George Bush, in his proposal to reform the issue of illegal immigration, seems to have done what the election and the Nine Dwarves couldn’t — split the right and shake his base with an outbreak of pragmatic centrism. The day after Bush’s proposal for a new guest-worker program and its extension to illegal workers already in the US, the conservatives are lighting up the Internet with dissension and outrage. For instance, the Corner at NRO has several voices all sounding the same alarms: amnesty and surrender, and they’re not at all happy about it. So far, very little objection has been made to the concept of a guest-worker program; most of the bandwidth is being eaten up by the idea of allowing those already here to enter the program as a sort of fait accompli.

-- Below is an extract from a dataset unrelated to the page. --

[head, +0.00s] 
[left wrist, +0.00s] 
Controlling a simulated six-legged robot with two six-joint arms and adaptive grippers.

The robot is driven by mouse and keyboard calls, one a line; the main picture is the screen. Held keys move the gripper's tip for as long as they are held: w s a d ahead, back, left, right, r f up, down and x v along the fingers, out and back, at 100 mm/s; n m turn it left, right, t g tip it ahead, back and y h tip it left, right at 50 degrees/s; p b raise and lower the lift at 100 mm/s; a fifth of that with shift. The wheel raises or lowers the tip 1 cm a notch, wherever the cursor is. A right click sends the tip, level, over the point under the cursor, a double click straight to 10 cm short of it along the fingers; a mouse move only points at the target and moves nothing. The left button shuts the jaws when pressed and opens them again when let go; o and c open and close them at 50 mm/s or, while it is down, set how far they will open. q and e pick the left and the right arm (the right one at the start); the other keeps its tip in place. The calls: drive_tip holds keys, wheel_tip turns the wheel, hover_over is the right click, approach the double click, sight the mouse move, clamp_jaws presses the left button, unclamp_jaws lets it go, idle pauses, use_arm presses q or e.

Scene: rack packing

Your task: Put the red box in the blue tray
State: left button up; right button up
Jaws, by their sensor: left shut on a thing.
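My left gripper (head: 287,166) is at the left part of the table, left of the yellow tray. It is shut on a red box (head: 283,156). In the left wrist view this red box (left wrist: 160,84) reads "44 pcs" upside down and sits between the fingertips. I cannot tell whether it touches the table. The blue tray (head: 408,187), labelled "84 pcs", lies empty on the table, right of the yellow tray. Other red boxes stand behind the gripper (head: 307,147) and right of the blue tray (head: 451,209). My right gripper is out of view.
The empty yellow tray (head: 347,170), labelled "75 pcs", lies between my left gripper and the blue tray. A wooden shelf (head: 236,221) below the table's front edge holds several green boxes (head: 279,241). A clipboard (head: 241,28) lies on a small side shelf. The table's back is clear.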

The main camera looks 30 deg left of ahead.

It’s time for a reality check, folks. We have somewhere between 8 to 10 million illegal immigrants (undocumented workers in the PC world, of course), and no way to identify them. What the good and normally rational folks at National Review would have us do is to round them all up and deport them, which sounds like a terrific idea until you start to plan exactly how you go about doing it.
First, we have to find them. That means raids on businesses and homes, demands for documents, interrogations, and endless administrative/judicial proceedings to classify the people arrested. This won’t be happening on the desert of Iraq or the hills of Afghanistan — this will be happening here in the US, and we have due process requirements. How much do you think this will cost? What do you think the effects on our civil rights will be as we try to round up a population that large?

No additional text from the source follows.